Jazz pianist and composer Gerald Clayton has known his life's calling since a third-grade talent show. The Grammy-nominated artist played a little boogie-woogie piece he had worked on with his father, noted jazz bassist John Clayton. Music was already a constant in his life, but this performance was the first time he felt its power as a creator.
"That rush of playing for a group of people who are enjoying the music, that first buzz hit, and everything felt right," he says.
While he went on to skateboarding and soccer, and got "really passionate about surfing," music "always felt like home base."
The comfort shows. The 28-year-old plays with a sophisticated reassurance that belies his youth, a vibrancy that proclaims his joy.
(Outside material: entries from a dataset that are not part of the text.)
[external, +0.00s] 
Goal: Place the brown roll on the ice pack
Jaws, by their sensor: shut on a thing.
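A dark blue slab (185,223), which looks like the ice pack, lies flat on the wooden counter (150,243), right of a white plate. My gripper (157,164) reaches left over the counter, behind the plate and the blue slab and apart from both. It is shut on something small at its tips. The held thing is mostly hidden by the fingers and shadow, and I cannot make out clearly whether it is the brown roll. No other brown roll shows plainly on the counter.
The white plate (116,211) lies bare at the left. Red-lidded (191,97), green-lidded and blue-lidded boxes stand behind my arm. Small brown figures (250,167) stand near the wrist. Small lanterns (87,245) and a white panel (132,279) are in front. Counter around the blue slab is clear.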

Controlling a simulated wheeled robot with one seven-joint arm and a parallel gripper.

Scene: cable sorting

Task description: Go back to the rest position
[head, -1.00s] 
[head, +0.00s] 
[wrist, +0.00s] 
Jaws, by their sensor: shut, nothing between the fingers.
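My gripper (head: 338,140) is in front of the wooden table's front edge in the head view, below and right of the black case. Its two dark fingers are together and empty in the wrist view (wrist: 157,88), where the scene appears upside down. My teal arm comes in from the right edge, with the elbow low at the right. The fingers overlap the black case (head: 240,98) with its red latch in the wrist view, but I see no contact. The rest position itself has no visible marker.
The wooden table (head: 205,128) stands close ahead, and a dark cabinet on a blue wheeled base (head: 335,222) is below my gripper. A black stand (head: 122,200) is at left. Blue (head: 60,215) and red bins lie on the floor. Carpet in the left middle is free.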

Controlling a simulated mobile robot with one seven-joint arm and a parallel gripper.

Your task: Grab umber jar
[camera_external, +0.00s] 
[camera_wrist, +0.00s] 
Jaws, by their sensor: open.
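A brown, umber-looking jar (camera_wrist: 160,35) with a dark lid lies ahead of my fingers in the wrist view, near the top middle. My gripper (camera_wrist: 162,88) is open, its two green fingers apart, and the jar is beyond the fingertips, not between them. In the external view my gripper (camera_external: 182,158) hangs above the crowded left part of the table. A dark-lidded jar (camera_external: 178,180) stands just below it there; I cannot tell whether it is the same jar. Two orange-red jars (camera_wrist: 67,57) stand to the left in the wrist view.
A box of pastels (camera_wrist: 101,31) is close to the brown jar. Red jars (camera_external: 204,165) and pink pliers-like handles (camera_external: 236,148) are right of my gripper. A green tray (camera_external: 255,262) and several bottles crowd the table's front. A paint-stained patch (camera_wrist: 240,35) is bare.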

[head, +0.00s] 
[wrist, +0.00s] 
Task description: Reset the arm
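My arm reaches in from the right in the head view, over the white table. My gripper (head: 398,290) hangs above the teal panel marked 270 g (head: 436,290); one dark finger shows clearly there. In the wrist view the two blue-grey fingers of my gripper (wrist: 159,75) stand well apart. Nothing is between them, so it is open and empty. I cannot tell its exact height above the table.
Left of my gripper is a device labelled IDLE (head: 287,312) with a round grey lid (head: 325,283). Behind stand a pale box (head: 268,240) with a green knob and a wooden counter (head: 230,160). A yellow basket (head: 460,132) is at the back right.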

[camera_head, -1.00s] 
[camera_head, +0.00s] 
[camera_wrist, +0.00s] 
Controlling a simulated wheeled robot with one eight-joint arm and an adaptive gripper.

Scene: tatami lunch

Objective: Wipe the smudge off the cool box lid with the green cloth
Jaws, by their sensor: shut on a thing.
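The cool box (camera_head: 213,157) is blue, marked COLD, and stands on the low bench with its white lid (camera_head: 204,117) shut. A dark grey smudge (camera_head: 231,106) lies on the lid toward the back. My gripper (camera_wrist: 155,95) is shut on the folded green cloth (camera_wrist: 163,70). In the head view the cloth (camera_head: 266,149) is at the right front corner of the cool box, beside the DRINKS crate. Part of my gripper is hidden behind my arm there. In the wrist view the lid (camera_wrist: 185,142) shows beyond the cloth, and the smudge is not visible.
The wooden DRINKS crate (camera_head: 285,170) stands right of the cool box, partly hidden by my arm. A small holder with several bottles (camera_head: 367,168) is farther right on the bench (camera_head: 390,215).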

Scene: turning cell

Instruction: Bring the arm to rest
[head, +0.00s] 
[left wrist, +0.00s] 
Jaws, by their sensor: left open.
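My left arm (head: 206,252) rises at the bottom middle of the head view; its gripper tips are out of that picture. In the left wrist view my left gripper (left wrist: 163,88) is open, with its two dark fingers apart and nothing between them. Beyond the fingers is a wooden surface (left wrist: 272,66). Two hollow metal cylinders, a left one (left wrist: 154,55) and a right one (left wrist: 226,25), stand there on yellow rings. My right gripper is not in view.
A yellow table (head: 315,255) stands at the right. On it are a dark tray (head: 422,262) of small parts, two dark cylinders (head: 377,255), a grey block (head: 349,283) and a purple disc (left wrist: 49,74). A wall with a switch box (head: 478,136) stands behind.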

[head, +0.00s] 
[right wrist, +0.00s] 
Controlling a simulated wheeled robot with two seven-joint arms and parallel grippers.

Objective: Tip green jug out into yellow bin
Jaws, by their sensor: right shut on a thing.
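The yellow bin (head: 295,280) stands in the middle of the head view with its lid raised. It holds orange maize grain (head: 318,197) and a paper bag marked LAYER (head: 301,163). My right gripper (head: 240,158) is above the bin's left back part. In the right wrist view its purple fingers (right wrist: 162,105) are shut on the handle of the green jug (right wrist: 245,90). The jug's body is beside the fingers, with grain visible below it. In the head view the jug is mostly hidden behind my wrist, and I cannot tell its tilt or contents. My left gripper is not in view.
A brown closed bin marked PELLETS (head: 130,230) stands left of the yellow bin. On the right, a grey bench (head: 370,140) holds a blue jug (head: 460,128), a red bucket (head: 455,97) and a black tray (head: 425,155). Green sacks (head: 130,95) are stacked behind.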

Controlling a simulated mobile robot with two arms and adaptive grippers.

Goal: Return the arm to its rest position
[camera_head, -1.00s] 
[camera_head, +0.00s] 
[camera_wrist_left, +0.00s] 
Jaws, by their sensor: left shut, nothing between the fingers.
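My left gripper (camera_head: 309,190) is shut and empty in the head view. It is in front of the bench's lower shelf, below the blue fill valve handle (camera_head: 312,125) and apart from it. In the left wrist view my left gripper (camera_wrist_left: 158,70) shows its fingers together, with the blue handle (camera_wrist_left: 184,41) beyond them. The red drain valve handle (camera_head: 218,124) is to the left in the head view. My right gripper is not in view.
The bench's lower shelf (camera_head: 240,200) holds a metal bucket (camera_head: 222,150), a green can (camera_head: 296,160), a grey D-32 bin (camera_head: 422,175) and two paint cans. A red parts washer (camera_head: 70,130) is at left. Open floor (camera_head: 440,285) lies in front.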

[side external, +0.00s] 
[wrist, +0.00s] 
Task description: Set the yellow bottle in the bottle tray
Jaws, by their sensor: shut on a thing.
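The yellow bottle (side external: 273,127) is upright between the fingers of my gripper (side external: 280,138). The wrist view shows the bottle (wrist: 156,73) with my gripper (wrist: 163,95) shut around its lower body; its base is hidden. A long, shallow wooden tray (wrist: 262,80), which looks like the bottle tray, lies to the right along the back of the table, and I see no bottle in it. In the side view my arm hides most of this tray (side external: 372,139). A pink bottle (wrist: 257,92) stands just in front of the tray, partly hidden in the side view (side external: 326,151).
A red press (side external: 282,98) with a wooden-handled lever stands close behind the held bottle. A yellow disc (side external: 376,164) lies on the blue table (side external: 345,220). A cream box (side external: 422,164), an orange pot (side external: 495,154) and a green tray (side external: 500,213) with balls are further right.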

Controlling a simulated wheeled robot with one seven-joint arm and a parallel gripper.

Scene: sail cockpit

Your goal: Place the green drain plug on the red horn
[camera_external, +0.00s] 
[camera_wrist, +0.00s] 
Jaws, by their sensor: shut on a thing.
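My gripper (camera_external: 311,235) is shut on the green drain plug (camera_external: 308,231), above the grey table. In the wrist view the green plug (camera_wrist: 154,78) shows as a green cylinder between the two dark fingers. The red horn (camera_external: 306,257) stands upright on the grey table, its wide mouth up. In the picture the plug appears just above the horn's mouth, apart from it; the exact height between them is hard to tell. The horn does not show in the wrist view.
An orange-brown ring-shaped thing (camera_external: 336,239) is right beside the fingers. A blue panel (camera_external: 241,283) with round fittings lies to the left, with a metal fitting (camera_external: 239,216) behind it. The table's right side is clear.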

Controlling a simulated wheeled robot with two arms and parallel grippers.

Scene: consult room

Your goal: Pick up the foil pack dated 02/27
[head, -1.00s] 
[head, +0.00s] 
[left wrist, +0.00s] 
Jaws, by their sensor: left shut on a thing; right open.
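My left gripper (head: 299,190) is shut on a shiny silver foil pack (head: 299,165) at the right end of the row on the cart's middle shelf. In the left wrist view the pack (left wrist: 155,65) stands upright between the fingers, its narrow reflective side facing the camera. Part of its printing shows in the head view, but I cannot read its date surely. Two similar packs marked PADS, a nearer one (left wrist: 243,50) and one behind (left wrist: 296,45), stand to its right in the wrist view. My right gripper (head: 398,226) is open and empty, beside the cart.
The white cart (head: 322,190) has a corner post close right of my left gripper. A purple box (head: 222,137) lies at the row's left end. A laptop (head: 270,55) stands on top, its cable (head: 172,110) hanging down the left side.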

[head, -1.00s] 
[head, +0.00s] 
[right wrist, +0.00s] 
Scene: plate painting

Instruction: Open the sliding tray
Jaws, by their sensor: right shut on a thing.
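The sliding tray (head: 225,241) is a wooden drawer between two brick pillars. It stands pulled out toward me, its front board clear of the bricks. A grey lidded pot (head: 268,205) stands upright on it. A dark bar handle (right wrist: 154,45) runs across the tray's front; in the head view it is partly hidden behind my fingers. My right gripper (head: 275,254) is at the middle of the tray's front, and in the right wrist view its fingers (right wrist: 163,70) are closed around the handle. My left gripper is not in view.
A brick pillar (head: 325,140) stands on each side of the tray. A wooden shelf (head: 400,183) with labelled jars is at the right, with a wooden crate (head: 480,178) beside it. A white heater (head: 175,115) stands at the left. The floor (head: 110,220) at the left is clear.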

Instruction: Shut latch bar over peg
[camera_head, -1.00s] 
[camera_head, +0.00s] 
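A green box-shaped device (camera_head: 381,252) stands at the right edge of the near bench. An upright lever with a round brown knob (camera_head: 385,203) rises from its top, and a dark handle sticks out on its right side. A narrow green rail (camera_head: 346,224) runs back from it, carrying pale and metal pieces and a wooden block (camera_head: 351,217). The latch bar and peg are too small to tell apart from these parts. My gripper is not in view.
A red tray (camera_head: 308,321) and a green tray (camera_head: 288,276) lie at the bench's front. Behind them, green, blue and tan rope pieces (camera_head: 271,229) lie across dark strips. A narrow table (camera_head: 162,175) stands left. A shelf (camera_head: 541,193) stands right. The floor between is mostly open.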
"The Claytons are smilers, trying to emit joy before anything else," he says. "If you do this for the right reason, for the love of the music, the rest will take care of itself."
He's maintained that musically nurturing environment into adulthood, living in the same Harlem apartment building as the other original members of his trio, bassist Joe Sanders and drummer Justin Brown. The group will perform at the Wisconsin Institutes for Discovery on April 6, as part of the Isthmus Jazz Series.
Clayton has already had quite a year, with three new entries in his discography. Life Forum, released this week, features five additional close friends, including trumpeter Ambrose Akinmusire, an Isthmus Jazz Series alumnus. The Clayton Brothers Quintet, led by his dad and his uncle, flutist and saxophonist Jeff Clayton, issued The Gathering, a straight-ahead jazz album on which he plays piano. And on Terri Lyne Carrington's 50th-anniversary homage to Duke Ellington's Money Jungle, he took over for Ellington himself.
It's no surprise that Clayton has found so much success, especially if you consider his resume. While a student at the Los Angeles County High School for the Arts, he was in the Grammy Foundation's jazz ensemble, providing music for pre-telecast events. In 2002, he received a Music for Youth Foundation scholarship and performed at Steinway Hall. That fall, he enrolled in the USC School of Music, where his father was a senior lecturer. Then in 2007, after graduation and a second-place finish in the prestigious Thelonious Monk Institute of Jazz Piano Competition, he moved to New York City.
"There just aren't a lot of pianists who have so much organized at such a young age," New York Times jazz critic Ben Ratliff declared at the time, while reviewing Clayton's performance at a Soho club.
By then Clayton had recorded and toured extensively with trumpeter Roy Hargrove's quintet, but he hadn't made a solo album. He struck out on his own two years later, and the Grammy nominations started rolling in. He landed on the ballot three times between 2009 and 2011.
Clayton isn't sure how he's grown over the last few years, but he's continually "humbled by the music."
"The more you learn, the more you realize there is to learn," he says.